Maître de conférences au Combating Terrorism Center, rattaché à la prestigieuse académie militaire américaine de West Point, Geoff D. Porter, signe une tribune dans le New York Times :

Qu’un candidat à la présidentielle soit à ce point invisible et muet est en soi déjà assez inhabituel. Ce qui rend la présidentielle algérienne encore plus extraordinaire, c’est que M. Bouteflika est largement parti pour gagner.

[…]

C’est dans ce contexte surréaliste que le Secrétaire d’État John Kerry s’est rendu à Alger début avril. Pourquoi a-t-il choisi ce moment précis pour sa visite ? […] Sans doute cherchait-il des assurances quant à la façon dont les élections algériennes allaient se dérouler – et à l’identité du vainqueur.

Bien que discrètes, les relations avec l’Algérie sont d’une importance stratégique pour les États-Unis. […] Si les électeurs algériens refusaient de réélire un président qu’ils ont si rarement vu ces douze derniers mois, ou s’ils refusaient de reconnaître la légitimité de sa réélection, ou encore s’il est réélu mais meurt avant la fin de son mandat, l’Algérie risquerait de perdre son rôle de rempart stable et fiable. De larges pans de son territoire pourraient s’ouvrir aux groupes terroristes, qui y trouveraient de nouveaux espaces où former leurs recrues, de nouvelles cibles à attaquer, et de nouvelles sources de revenus. Ainsi une bande d’instabilité s’étendrait depuis la péninsule du Sinaï tout le long de la côte sud de la Méditerranée jusqu’à la frontière de l’Algérie avec le Maroc.

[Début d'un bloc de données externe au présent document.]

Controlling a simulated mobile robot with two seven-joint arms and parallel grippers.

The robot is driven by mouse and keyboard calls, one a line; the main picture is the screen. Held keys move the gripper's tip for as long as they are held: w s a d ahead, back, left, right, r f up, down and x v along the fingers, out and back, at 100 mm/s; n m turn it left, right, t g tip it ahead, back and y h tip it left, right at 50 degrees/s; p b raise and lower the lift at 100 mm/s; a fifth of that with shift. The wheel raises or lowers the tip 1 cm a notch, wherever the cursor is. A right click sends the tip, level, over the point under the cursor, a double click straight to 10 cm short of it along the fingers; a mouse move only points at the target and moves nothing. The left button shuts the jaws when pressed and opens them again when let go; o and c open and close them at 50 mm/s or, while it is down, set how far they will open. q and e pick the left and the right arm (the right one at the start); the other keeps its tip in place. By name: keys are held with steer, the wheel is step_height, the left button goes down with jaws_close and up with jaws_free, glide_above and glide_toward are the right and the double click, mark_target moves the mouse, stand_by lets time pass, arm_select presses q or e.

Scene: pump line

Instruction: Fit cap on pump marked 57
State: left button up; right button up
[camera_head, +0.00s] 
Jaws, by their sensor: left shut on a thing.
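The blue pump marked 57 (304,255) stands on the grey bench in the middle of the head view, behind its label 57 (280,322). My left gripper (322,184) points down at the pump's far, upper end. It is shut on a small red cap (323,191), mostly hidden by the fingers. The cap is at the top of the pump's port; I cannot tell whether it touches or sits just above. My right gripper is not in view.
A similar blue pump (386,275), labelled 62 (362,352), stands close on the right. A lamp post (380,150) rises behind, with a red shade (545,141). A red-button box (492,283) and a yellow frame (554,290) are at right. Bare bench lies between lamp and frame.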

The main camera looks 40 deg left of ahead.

Compte tenu des autres défis de politique étrangère avec laquelle M. Kerry est aux prises – la Syrie, la Crimée, l’Iran – il voudra éviter à tout prix d’autres mauvaises surprises stratégiques en Afrique du Nord. […]

Mais lorsqu’il s’agit de l’Algérie, les États-Unis se trouvent dans une situation difficile. D’une part, Washington souhaite éviter d’être pris au dépourvu par l’évolution de la situation algérienne et, d’autre part, sa capacité d’influencer la manière dont ces conditions évoluent, est limitée.

D’autres commentateurs, cependant, voient moins de raisons de souhaiter la continuité que représente la très probable réélection de Bouteflika. Pour le Financial Times, les libéraux Dalibor Rohac et Nouh El-Harmouzi, l’un slovaque et l’autre marocain, dénoncent sans complaisance « l’économie politique zombie de l’Algérie » :

Ceux qui prônent un quatrième mandat pour Abdelaziz Bouteflika promettent une « démocratie élargie » dans le cas où leur candidat sort vainqueur. Après des décennies d’oppression et d’autoritarisme, les Algériens ont peu de raisons de les croire.

[…]

Là où Bouteflika a réussi, c’est en équilibrant l’influence de l’armée et celle des services de sécurité de l’État – c’est à dire les deux factions qui se disputent, traditionnellement, le pouvoir en Algérie – ce qui a amené une certaine stabilité, au moins en apparence […]. Mais cela n’a été possible qu’au prix de l’instauration d’un régime autocratique et autoritaire, caractérisé par le favoritisme et la corruption endémique. Les libertés politiques […] ont été systématiquement bafouées. Le régime répressif a su résister aux turbulences du Printemps arabe, et même à l’AVC dont le président a été victime l’année dernière.

[…]

Le scepticisme est de mise, non seulement par rapport aux promesses de libéralisation politique du gouvernement, mais aussi en ce qui concerne les perspectives de prospérité. […]

L’économie de l’Algérie reflète la nature sclérotique de son gouvernement. La rigidité politique, observée au cours des événements du Printemps arabe, a eu comme contrepartie une politique de dépenses publiques expansionnistes, financées par des recettes pétrolières qui sont pourtant en baisse sur le long terme. Grâce à quelques années de bénéfices exceptionnels dus aux aléas du marché du pétrole, cette augmentation des dépenses n’a pas donné lieu à des déficits budgétaires à la manière de la Grèce. Mais si les prix du pétrole baissent, la situation financière de l’Algérie deviendrait vite insoutenable.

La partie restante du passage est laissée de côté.